中選挙区制が廃止されたことで、派閥は変化を余儀なくされた。最も目に見えやすい変化は、派閥数の増加である。1970年代末に自民党の派閥の数がほぼ5つに集約されたのは、総裁予備選挙の実施に加え、1つの選挙区から3~5人の議員を選出する中選挙区制と関係していた。中選挙区制の下、自民党の公認候補は最大で5人になるが、互いに競合するため、別々の派閥に所属する。そして、選挙区レベルの5人の候補者の競合は、総裁選挙を媒介として、全国レベルで三木武夫、田中角栄、大平正芳、福田赳夫、中曽根康弘を領袖とする5大派閥への収斂を生み出したのである。

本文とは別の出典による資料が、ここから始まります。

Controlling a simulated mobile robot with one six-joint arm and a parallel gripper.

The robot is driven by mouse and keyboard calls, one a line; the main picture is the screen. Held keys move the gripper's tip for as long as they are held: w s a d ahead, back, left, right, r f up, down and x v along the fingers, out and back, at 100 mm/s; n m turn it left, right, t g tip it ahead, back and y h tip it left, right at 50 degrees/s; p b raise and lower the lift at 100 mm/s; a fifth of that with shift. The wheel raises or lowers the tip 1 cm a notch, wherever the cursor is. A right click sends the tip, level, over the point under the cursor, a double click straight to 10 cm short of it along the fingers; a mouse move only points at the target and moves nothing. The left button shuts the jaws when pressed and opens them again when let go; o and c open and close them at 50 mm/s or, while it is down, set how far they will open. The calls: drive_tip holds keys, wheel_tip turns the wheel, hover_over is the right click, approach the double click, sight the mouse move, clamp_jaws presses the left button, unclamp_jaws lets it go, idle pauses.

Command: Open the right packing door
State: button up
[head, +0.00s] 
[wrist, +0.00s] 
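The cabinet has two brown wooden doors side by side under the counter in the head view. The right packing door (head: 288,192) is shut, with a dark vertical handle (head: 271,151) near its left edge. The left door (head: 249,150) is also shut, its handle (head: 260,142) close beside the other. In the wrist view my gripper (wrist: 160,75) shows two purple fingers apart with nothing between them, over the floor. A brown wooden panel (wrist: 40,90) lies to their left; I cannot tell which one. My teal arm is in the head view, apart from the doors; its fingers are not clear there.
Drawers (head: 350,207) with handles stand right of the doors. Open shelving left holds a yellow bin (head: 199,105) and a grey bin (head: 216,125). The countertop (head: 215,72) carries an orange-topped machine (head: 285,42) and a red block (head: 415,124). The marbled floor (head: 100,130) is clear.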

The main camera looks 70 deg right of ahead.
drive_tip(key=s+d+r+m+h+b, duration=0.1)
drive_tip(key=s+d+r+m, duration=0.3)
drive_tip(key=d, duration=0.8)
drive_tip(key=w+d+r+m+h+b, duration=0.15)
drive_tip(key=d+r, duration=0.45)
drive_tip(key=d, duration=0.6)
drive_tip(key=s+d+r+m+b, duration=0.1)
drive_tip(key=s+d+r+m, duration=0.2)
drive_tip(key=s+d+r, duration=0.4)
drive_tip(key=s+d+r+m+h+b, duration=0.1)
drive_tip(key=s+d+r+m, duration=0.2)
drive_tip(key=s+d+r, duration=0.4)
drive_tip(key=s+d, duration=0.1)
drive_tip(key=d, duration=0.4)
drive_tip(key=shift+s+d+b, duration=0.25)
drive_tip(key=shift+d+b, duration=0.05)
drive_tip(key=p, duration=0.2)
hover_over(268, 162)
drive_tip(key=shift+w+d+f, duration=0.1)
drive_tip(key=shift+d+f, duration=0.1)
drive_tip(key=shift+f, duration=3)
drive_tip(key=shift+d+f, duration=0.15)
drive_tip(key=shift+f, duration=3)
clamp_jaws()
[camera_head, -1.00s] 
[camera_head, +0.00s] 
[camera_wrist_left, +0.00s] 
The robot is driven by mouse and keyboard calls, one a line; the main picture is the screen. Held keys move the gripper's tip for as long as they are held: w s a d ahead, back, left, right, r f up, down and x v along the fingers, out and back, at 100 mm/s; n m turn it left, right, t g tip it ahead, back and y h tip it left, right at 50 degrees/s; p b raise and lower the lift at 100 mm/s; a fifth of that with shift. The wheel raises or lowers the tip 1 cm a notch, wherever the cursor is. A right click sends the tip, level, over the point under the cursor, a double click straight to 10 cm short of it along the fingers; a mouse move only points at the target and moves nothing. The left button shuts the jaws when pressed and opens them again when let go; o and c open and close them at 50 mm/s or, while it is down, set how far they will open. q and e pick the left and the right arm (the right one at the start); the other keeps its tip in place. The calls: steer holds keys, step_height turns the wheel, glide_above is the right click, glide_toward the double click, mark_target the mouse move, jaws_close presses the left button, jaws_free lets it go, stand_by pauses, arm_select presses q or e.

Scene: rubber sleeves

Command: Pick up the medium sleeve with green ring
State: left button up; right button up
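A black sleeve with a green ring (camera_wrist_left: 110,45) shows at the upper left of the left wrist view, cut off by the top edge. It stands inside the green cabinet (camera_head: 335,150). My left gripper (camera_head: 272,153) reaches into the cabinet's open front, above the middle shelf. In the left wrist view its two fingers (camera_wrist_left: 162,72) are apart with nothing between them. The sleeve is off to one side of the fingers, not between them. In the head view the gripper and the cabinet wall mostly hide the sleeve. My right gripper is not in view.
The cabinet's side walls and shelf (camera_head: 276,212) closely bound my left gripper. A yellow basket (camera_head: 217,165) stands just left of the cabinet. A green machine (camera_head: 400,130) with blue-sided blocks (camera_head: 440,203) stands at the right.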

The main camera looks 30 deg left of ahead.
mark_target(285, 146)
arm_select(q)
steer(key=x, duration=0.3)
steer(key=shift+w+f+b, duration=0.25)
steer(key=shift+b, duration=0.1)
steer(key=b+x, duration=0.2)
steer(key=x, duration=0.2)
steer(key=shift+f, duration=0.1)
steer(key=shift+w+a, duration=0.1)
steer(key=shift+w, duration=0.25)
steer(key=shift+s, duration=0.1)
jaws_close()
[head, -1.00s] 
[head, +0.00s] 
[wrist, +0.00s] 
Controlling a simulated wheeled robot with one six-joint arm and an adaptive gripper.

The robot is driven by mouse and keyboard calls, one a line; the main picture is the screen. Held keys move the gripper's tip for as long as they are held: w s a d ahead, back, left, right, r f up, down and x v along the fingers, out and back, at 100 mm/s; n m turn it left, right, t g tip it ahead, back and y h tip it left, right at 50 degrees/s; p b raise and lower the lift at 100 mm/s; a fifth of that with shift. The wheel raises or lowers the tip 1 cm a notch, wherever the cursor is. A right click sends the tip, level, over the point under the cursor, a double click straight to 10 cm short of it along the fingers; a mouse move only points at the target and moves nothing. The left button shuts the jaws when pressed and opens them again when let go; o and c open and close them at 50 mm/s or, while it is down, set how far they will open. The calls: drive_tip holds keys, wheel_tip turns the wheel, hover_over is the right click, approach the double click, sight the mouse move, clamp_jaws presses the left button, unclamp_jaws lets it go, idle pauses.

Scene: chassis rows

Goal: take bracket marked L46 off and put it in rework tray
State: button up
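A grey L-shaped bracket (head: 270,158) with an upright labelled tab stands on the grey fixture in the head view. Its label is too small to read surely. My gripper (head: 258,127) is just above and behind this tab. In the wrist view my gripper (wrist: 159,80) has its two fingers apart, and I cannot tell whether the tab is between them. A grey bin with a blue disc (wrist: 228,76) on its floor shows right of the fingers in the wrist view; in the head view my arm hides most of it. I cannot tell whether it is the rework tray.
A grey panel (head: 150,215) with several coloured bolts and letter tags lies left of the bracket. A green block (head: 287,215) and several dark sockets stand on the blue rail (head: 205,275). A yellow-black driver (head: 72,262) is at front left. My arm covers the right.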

しかし、1996年に小選挙区比例代表並立制の下で初めて総選挙が実施されて以降、新たな派閥の結成が進んだ。1998年から翌年にかけて、政策科学研究所(旧渡辺派)を離脱した山崎拓グループが近未来政治研究会(近未来研)、宏池会(宮沢派)から分かれた河野洋平グループが大勇会、清和会(三塚派)を脱退した亀井静香グループが旧渡辺派の残留組と合流して志帥会をそれぞれ結成した。これらの派閥は、その後も消滅せず、派閥の数が7に増加した。2000年には「加藤の乱」の結果、宏池会がさらに2つに分裂した。
その後も中選挙区制の廃止に伴う派閥の求心力の減退が進行する。2005年の小泉首相による郵政選挙を契機に無派閥議員が急速に増加した。さらに、2015年には、石破茂を領袖とする水月会が、無派閥議員を集めて結成された。既存の派閥の分裂ではなく、まったく新たな派閥が生まれたのは、1979年に中川一郎率いる自由革新同友会が結成されて以来のことであった。他の派閥との重複加入を認めて派閥を名乗っていない有隣会を除いても、現在、8つの派閥が乱立している。
派閥選挙の後退
派閥数の増加や無派閥議員の増大にみられる派閥の求心力の低下は、中選挙区制から小選挙区制に変わった結果、同士討ちがなくなり、派閥が衆議院議員選挙に関与する度合いを減少させたことを一因としている。中選挙区制の下で、同士討ちを余儀なくされる候補者は、同一選挙区に所属議員がいない派閥に支援を求め、他方、派閥も内部の結束を乱さないため、メンバーがいない選挙区に候補者を擁立し、総裁選挙に向けて勢力を拡張しようと努めた。自民党の衆議院議員選挙は、派閥選挙だったのである。